[start]

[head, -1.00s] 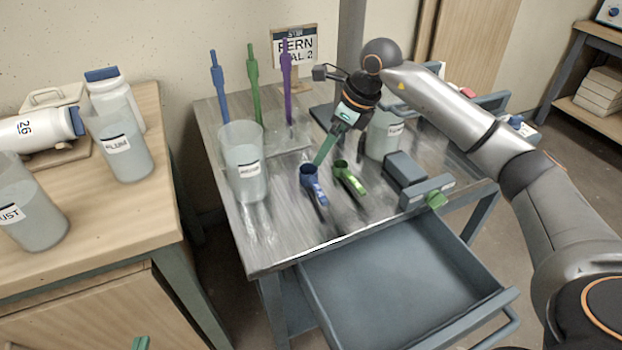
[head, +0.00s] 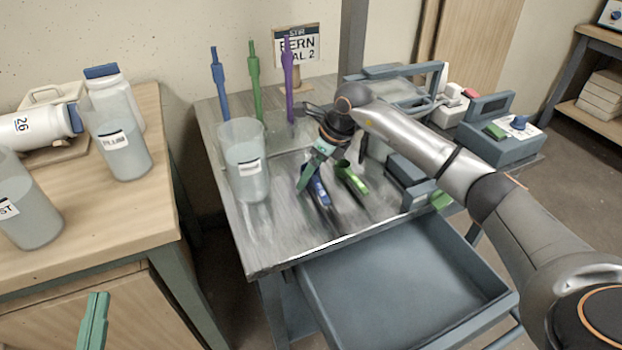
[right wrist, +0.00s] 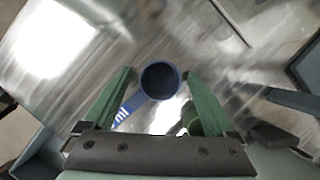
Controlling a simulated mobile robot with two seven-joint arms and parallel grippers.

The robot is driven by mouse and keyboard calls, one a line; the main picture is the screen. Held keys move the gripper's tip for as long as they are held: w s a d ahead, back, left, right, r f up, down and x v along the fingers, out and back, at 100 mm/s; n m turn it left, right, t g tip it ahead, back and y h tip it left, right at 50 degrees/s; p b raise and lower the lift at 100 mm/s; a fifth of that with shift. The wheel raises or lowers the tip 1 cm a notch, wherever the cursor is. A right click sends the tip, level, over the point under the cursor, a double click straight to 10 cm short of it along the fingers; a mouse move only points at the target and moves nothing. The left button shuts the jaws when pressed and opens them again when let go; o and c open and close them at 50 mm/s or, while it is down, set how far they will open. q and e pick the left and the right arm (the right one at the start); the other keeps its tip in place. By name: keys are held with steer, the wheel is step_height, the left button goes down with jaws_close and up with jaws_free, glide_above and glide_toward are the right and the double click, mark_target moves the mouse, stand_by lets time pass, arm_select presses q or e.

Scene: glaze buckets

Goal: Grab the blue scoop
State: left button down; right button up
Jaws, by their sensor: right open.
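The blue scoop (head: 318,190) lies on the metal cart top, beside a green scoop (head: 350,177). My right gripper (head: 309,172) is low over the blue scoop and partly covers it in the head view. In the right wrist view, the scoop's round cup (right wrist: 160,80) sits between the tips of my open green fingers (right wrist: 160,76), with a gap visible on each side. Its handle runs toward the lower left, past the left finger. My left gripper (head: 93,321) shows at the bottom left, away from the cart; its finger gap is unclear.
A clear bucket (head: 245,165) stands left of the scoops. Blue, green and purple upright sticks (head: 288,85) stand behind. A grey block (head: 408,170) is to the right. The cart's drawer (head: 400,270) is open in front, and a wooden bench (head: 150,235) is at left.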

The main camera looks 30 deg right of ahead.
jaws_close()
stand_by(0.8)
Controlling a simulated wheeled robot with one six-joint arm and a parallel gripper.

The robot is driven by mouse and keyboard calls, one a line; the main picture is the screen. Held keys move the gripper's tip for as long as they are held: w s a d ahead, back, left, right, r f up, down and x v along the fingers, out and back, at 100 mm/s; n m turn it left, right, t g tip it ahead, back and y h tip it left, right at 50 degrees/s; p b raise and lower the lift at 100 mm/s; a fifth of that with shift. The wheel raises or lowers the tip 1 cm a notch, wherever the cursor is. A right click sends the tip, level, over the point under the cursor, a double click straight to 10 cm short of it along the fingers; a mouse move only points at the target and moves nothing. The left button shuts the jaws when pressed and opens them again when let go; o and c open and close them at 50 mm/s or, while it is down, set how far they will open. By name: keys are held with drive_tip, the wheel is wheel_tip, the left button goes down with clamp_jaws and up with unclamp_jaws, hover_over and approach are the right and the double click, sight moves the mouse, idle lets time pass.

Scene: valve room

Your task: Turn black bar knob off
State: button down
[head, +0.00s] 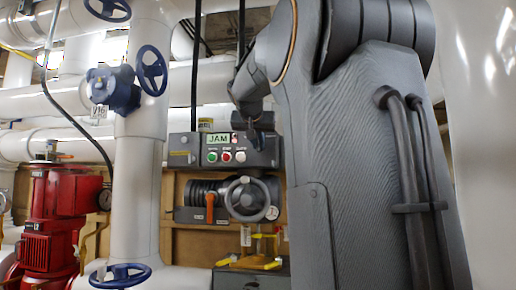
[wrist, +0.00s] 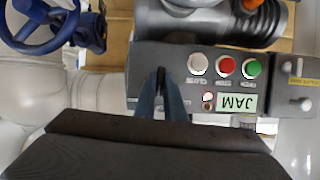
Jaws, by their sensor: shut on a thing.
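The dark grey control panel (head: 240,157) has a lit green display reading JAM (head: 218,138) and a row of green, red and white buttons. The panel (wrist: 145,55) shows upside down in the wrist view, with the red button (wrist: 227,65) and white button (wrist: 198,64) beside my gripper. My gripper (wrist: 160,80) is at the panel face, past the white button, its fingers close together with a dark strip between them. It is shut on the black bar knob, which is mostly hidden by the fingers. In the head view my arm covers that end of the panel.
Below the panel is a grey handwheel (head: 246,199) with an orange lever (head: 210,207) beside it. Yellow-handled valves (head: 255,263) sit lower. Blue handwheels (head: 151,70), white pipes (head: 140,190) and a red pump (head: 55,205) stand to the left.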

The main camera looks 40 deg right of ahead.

[end]

Your copy should match the records word for word, with the pictures removed.

[head, -1.00s] 
[head, +0.00s] 
[right wrist, +0.00s] 
Controlling a simulated mobile robot with two seven-joint arms and parallel grippers.

The robot is driven by mouse and keyboard calls, one a line; the main picture is the screen. Held keys move the gripper's tip for as long as they are held: w s a d ahead, back, left, right, r f up, down and x v along the fingers, out and back, at 100 mm/s; n m turn it left, right, t g tip it ahead, back and y h tip it left, right at 50 degrees/s; p b raise and lower the lift at 100 mm/s; a fifth of that with shift. The wheel raises or lowers the tip 1 cm a notch, wherever the cursor is. A right click sends the tip, level, over the point under the cursor, a double click straight to 10 cm short of it along the fingers; a mouse move only points at the target and moves nothing. The left button shuts the jaws when pressed and opens them again when let go; o and c open and close them at 50 mm/s or, while it is down, set how far they will open. q and e pick the left and the right arm (the right one at the start); the other keeps its tip in place. By name: keys are held with steer, the wheel is step_height, the left button goes down with jaws_close and up with jaws_free, glide_above and glide_toward are the right and the double click, mark_target moves the mouse, stand_by lets time pass, arm_select presses q or e.

Scene: glaze buckets

Goal: Grab the blue scoop
State: left button down; right button up
Jaws, by their sensor: right open.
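The blue scoop (head: 318,190) lies on the metal cart top, beside a green scoop (head: 350,177). My right gripper (head: 309,172) is low over the blue scoop and partly covers it in the head view. In the right wrist view, the scoop's round cup (right wrist: 160,80) sits between the tips of my open green fingers (right wrist: 160,76), with a gap visible on each side. Its handle runs toward the lower left, past the left finger. My left gripper (head: 93,321) shows at the bottom left, away from the cart; its finger gap is unclear.
A clear bucket (head: 245,165) stands left of the scoops. Blue, green and purple upright sticks (head: 288,85) stand behind. A grey block (head: 408,170) is to the right. The cart's drawer (head: 400,270) is open in front, and a wooden bench (head: 150,235) is at left.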

The main camera looks 30 deg right of ahead.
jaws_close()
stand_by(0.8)
Controlling a simulated wheeled robot with one six-joint arm and a parallel gripper.

The robot is driven by mouse and keyboard calls, one a line; the main picture is the screen. Held keys move the gripper's tip for as long as they are held: w s a d ahead, back, left, right, r f up, down and x v along the fingers, out and back, at 100 mm/s; n m turn it left, right, t g tip it ahead, back and y h tip it left, right at 50 degrees/s; p b raise and lower the lift at 100 mm/s; a fifth of that with shift. The wheel raises or lowers the tip 1 cm a notch, wherever the cursor is. A right click sends the tip, level, over the point under the cursor, a double click straight to 10 cm short of it along the fingers; a mouse move only points at the target and moves nothing. The left button shuts the jaws when pressed and opens them again when let go; o and c open and close them at 50 mm/s or, while it is down, set how far they will open. By name: keys are held with drive_tip, the wheel is wheel_tip, the left button goes down with clamp_jaws and up with unclamp_jaws, hover_over and approach are the right and the double click, sight moves the mouse, idle lets time pass.

Scene: valve room

Your task: Turn black bar knob off
State: button down
[head, +0.00s] 
[wrist, +0.00s] 
Jaws, by their sensor: shut on a thing.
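The dark grey control panel (head: 240,157) has a lit green display reading JAM (head: 218,138) and a row of green, red and white buttons. The panel (wrist: 145,55) shows upside down in the wrist view, with the red button (wrist: 227,65) and white button (wrist: 198,64) beside my gripper. My gripper (wrist: 160,80) is at the panel face, past the white button, its fingers close together with a dark strip between them. It is shut on the black bar knob, which is mostly hidden by the fingers. In the head view my arm covers that end of the panel.
Below the panel is a grey handwheel (head: 246,199) with an orange lever (head: 210,207) beside it. Yellow-handled valves (head: 255,263) sit lower. Blue handwheels (head: 151,70), white pipes (head: 140,190) and a red pump (head: 55,205) stand to the left.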

The main camera looks 40 deg right of ahead.

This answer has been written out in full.